2017 Kenya elections - Econ Alerts

Last week Tuesday Kenya had its presidential elections, and from the start, Kenyans were hoping to not see a repeat of the aftermath of their 2007-08 presidential elections, which saw mass protests and riots which claimed about 1100 lives.

Uhuru Kenyatta was re-elected as he won the election on the 8th of August. However, immediately after voting, the opposition leader (Raila Odinga) and his supporters were claiming that some sort of vote rigging had occurred. This anger spilled onto the streets as supporters of Raila took to the streets to protest, chanting “No Raila, No Peace”. Uhuru Kenyatta then ordered a harsh clamp down of all protestors, and as a result, about 26 people have been killed so far.

The madness of the 2007 presidential election also involved Mr. Odinga, losing to his then rival Mwai Kibaki. Mr.

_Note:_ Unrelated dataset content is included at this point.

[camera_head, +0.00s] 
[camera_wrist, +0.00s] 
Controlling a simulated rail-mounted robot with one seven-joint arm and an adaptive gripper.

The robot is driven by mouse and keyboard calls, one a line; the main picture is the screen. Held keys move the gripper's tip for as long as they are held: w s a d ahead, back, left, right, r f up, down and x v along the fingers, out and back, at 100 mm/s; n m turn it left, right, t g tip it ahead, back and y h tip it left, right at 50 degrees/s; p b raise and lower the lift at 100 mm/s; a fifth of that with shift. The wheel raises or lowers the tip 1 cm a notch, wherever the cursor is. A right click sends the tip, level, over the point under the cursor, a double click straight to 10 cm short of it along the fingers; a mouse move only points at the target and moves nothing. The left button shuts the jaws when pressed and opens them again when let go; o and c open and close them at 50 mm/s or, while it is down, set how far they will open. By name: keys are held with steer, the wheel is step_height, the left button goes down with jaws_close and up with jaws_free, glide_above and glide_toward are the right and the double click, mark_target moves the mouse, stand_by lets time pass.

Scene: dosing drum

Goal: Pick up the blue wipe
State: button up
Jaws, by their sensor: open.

Odinga who is of Luo ethnicity settled for a power sharing deal in 2008 where he became Prime Minister while Mwai Kibaki became President.

Three out of the four Kenyan Presidents has been of Kikuyu ethnicity, a problem seen by some of the other ethnic groups in Kenya who feel they are being under-represented in the upper echelons of politics. Politics in Kenya doesn’t have so much of the left or right wing divide like in western countries. Instead, it’s divided more-or-less along ethnic lines. There has even been called from some Luos, for Kenya to be divided in two, as they feel they don’t get the respect they deserve.

Mr. Odinga has today announced that he will be taking the disputed presidential election result to the Supreme Court. Mr. Odinga stated “We want to show the world what transpired… how figures were cooked and non-existent polling stations,” He also added, “Kenyans will not agree to be led by computer-generated leaders.”

All this turmoil hasn’t affected the Kenya Shilling negatively, but the disruption to business within this period of unrest will affect the future prosperity of the country. Kenyans can only now hope for a swift resolution to what will be a drag on their economy.